» Task details: Go through the entries below and collect each line with the string "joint" in it.

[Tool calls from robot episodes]
::::::::::

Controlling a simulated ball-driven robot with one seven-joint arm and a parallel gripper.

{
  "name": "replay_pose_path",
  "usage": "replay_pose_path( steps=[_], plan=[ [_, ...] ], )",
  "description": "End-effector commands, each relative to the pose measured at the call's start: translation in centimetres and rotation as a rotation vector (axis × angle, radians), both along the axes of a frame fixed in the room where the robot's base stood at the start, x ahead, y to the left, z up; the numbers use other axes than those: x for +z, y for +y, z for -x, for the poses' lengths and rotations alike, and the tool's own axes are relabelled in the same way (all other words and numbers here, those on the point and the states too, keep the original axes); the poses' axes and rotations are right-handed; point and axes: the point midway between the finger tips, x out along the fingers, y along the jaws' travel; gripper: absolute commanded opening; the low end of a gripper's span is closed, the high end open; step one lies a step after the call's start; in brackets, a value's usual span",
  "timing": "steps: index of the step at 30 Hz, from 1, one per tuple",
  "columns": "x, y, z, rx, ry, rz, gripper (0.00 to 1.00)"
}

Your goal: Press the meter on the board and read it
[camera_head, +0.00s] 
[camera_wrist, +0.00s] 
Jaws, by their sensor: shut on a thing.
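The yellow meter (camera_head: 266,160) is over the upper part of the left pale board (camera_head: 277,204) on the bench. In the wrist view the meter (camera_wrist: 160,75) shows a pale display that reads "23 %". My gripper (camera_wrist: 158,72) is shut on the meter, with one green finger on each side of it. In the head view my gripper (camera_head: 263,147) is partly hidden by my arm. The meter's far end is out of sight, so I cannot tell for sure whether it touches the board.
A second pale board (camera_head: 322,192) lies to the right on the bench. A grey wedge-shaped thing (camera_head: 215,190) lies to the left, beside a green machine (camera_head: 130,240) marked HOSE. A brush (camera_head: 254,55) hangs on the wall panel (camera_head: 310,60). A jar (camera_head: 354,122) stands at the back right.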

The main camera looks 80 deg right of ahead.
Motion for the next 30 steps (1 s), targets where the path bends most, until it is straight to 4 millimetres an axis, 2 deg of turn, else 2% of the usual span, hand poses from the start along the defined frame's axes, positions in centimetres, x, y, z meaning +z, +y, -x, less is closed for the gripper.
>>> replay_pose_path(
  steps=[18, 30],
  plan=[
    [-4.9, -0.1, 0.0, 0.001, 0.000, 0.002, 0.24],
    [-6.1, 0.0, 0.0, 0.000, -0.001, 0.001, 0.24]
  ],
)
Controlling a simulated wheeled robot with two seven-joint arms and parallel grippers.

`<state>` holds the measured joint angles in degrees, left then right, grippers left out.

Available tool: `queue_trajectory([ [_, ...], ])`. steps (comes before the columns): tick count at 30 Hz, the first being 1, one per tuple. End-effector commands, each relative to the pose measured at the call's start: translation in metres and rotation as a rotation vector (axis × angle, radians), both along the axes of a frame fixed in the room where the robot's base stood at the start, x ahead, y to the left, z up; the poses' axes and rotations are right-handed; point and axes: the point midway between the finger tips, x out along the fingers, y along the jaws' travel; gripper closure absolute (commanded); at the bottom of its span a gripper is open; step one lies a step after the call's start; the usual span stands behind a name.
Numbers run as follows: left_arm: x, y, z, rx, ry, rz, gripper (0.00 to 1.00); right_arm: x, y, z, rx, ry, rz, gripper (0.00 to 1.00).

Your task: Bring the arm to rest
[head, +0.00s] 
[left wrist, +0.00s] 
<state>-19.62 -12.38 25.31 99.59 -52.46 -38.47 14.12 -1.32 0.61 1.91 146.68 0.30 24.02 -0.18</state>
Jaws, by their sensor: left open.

::::::::::

» Full answer:
Controlling a simulated ball-driven robot with one seven-joint arm and a parallel gripper.
Controlling a simulated wheeled robot with two seven-joint arms and parallel grippers.
`<state>` holds the measured joint angles in degrees, left then right, grippers left out.

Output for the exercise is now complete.